Fred Wilson Sketches The Product Trajectory For iPad
In four hours of use, Fred Wilson tells Apple what they need to do to make iPad a monster: make it lighter, improve wifi, add multitasking, get a broader range of apps.
Fred Wilson, Thoughts On The iPad: Not A Mainstream Computing Platform Yet
Reading (and watching some video) is how I will use the iPad. It is just not that good for much else. I sat in the family room and watched the Duke Butler game with the Gotham Gal and my son last night. Even though I downloaded a beautiful version of Tweetdeck onto the iPad, I was not the least bit tempted to use the iPad to be my Twitter dashboard during the game. My MacBook is still vastly superior as a computing device and it’s not much bigger or bulkier.
You give up a lot with the iPad and you don’t get much in return. You lose multi-tasking which is a huge deal for me. I can’t listen to music while I write this. That alone is a showstopper for me. Plus it’s slow as a computer. The apps run slow and so is the browser. That could be my wifi but my MacBook runs on the same wifi network and there’s a noticeable difference in the speed of browsing between them.

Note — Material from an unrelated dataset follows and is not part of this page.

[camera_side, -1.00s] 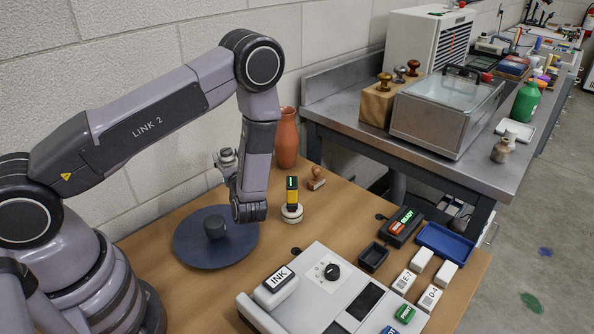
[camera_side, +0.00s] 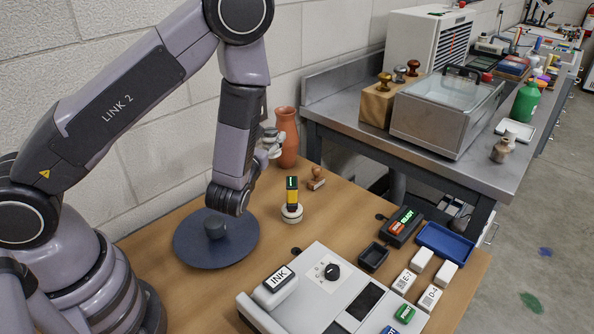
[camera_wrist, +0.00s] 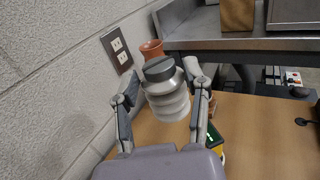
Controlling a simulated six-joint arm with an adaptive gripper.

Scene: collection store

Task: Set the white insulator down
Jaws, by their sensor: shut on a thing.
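The white insulator (camera_wrist: 170,106), ribbed with a grey cap, is held between the fingers of my gripper (camera_wrist: 164,82) in the wrist view. It is raised above the wooden table (camera_side: 185,285). In the side view the insulator (camera_side: 272,141) shows only partly, just right of my forearm and in front of the terracotta vase (camera_side: 287,125). My gripper is shut on it. Most of the gripper is hidden behind my arm in the side view.
A dark round turntable (camera_side: 190,245) with a centre knob stands below my wrist. Near it are a black-and-yellow device (camera_side: 292,193) on a round white base and a wooden stamp (camera_side: 316,178). A grey console (camera_side: 325,300), small boxes and a blue tray (camera_side: 446,242) fill the front right.

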The selection of apps is still poor. There’s no Facebook app that I could find. None of my favorite web music services have iPad apps yet and I won’t even get into the no flash thing other than to say it totally bums me out.
I think the iPad is stuck in a difficult place between the smartphone and the laptop and it’s not nearly as convenient as a phone or as powerful as a laptop. That’s based on all of four hours playing with it. The device will get more powerful and lighter and less expensive. Over time it may turn into a mainstream computing platform but I don’t think it is there yet and I don’t think Apple has the kind of hit on its hands that it had with the iPhone.
I gave away my first gen iPhone because it sucked so bad, but I love the current generation. I predict the same trajectory for iPad.